A bill that would establish civil unions for same-sex couples in the state of Colorado passed a second reading Wednesday, with a final vote expected within the next few days.
The bill, Senate Bill 172, was introduced by openly gay Senator Pat Steadman. It passed an initial voice vote on Monday and sailed through what was described as a “civil” debate on Wednesday.
Given that the bill is cosponsored by all 20 Democratic senators, and that they have a majority in the 35-seat Colorado Senate, the bill is expected to meet little resistance on its final vote.*
When the legislation moves to the House the outliook is less trouble-free, though advocates are quietly optimistic the votes are there if the bill can reach the floor.
From On Top Magazine:
Democratic Representative Mark Ferrandino will introduce the measure in the House.

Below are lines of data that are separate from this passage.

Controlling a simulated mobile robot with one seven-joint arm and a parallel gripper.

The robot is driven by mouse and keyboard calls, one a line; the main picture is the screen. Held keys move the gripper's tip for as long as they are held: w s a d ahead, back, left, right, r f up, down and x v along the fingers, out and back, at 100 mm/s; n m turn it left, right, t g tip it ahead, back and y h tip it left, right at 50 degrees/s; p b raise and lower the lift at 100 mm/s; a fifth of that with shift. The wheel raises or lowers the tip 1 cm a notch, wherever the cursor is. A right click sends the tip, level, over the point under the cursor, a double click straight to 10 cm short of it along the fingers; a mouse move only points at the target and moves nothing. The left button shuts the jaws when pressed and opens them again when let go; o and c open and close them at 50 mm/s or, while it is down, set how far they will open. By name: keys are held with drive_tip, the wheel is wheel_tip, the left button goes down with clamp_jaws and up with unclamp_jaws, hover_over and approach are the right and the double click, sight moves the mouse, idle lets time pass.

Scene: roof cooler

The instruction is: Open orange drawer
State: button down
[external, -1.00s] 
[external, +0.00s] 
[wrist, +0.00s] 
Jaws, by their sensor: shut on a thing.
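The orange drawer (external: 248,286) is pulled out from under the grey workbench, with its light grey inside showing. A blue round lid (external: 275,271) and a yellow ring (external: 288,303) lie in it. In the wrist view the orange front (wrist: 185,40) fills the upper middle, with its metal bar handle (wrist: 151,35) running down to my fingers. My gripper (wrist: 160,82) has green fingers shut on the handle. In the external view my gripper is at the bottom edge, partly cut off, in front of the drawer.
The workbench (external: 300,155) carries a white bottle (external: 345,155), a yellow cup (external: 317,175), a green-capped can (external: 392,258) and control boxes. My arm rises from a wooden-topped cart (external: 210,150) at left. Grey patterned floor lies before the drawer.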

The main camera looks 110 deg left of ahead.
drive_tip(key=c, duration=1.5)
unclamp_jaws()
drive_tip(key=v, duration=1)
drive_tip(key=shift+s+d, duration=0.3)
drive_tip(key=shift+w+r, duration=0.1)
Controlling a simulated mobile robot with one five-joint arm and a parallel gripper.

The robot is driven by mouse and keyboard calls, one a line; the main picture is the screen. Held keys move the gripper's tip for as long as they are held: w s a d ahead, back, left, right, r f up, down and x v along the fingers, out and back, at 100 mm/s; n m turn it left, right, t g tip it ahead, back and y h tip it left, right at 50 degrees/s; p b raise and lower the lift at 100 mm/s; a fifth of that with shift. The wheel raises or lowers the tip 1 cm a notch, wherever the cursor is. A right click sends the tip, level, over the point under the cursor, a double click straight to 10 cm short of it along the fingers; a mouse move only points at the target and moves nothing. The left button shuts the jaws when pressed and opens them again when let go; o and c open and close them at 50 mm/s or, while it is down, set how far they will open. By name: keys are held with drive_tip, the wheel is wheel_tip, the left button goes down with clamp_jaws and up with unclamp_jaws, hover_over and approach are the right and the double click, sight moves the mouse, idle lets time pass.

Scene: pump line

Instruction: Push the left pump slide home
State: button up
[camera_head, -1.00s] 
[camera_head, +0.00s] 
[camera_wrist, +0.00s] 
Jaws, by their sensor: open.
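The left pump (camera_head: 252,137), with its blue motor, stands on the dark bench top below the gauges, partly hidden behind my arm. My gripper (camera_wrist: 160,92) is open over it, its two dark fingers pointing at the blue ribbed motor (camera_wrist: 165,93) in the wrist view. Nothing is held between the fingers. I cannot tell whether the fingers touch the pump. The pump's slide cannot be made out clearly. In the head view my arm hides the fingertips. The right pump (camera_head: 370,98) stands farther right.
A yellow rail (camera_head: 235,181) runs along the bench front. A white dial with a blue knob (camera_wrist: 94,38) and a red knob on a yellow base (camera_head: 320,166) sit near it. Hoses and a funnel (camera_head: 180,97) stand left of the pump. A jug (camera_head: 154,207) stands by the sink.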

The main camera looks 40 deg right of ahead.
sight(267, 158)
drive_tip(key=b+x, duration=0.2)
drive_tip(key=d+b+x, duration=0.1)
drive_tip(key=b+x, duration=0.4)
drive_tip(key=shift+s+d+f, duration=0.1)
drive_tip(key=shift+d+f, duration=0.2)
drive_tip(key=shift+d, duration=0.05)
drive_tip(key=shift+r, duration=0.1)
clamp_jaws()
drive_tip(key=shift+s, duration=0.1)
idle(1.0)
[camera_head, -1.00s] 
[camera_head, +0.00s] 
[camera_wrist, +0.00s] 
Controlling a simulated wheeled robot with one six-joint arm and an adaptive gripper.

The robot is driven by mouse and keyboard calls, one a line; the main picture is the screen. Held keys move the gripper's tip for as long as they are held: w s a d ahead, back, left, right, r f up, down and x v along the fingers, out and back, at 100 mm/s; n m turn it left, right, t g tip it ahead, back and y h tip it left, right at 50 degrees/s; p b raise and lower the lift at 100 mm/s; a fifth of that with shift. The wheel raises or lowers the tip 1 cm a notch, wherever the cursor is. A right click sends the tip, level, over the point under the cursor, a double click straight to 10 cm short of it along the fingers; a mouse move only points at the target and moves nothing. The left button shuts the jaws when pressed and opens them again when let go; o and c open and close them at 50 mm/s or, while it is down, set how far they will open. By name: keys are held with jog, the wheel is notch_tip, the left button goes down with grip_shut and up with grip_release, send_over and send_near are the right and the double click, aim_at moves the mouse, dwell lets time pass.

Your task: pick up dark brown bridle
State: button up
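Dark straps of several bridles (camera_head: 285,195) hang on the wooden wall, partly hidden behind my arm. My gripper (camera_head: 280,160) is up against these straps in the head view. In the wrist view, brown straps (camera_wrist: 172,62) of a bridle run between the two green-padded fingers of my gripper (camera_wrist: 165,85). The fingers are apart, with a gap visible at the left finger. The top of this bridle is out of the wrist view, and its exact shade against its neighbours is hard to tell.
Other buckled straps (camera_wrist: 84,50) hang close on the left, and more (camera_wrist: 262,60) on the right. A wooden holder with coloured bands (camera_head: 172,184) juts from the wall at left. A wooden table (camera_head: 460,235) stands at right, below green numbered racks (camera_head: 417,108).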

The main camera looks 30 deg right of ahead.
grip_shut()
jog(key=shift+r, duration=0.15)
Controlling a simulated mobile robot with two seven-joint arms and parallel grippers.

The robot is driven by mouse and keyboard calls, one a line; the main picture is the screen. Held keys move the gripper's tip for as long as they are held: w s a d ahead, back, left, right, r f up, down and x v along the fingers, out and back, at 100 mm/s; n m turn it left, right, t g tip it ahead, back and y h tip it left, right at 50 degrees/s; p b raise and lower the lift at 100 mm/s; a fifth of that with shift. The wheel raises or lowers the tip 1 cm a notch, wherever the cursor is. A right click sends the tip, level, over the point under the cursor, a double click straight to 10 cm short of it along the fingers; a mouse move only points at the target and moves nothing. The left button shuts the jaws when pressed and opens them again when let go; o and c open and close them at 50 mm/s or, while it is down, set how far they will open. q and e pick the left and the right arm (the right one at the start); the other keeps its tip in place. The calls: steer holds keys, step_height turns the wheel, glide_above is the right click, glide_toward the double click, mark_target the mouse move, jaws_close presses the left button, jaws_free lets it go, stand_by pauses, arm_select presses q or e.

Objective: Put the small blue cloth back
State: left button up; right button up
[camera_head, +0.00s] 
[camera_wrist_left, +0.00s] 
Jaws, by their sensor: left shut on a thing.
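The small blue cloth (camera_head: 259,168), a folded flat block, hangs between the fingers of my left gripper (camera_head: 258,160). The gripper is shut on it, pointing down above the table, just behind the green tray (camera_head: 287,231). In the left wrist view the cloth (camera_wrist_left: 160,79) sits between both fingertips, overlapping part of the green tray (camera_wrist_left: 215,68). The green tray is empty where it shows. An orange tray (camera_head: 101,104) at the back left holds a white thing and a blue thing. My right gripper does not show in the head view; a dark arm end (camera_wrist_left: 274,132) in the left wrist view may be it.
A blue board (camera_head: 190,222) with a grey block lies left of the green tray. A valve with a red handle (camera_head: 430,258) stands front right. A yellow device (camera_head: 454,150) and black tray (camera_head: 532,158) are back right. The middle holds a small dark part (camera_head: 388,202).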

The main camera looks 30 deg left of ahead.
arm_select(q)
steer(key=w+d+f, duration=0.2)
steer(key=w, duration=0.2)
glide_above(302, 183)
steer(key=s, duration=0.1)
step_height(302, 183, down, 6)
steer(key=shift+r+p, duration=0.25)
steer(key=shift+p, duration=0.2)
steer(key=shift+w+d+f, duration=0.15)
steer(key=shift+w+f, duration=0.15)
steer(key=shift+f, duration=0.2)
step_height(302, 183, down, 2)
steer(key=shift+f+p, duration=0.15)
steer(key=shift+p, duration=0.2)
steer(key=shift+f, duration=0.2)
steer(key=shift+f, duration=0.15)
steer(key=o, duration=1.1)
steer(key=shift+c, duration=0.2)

Ferrandino has claimed there is Republican support for the measure in the GOP-controlled House. But whether the measure reaches the House floor remains to be seen. Supporters worry that House Speaker Frank McNulty, a Highlands Ranch Republican, will assign the bill to a hostile committee, thereby killing it.
The Colorado Statesman has quoted McNulty as saying: “When we get it, we will assign it to committee and wherever it’s assigned, it will receive a fair hearing.”
More insight from The Advocate:
Once the bill passes the Senate, it will move to the House of Representatives, where openly gay Rep. Mark Ferrandino (D-Denver) will introduce the bill. Ferrandino has said there are enough bipartisan votes to pass the bill in the House, but first it must make it out of an as-yet-undetermined committee.
Brad Clark, Executive Director for LGBT advocacy group One Colorado, is optimistic that Speaker of the House Frank McNulty will treat the bill fairly, and not send it to a kill committee, effectively ending the bill’s trajectory through the legislature.
“The speaker has committed to a fair hearing when it moves over to the House,” said Clark. “And we think issues of this great of importance to Coloradoans – 72% of Coloradans support [legislation like] this – deserve an up or down vote by the full body of the House.”
Of the bill’s chance for passage in the Republican-controlled House, Sen. Guzmán said, “It depends a great deal on which committee it’s sent to. If it’s sent to their Judiciary committee, it has a huge chance of passing. If it’s sent to State Affairs or whichever is their killing committee, it won’t even reach the floor. But there are many Republican friends that I have in the House who are very supportive.”
If the measure passes the House, it will be sent on to Governor John Hickenlooper’s desk. The governor is expected to sign the legislation.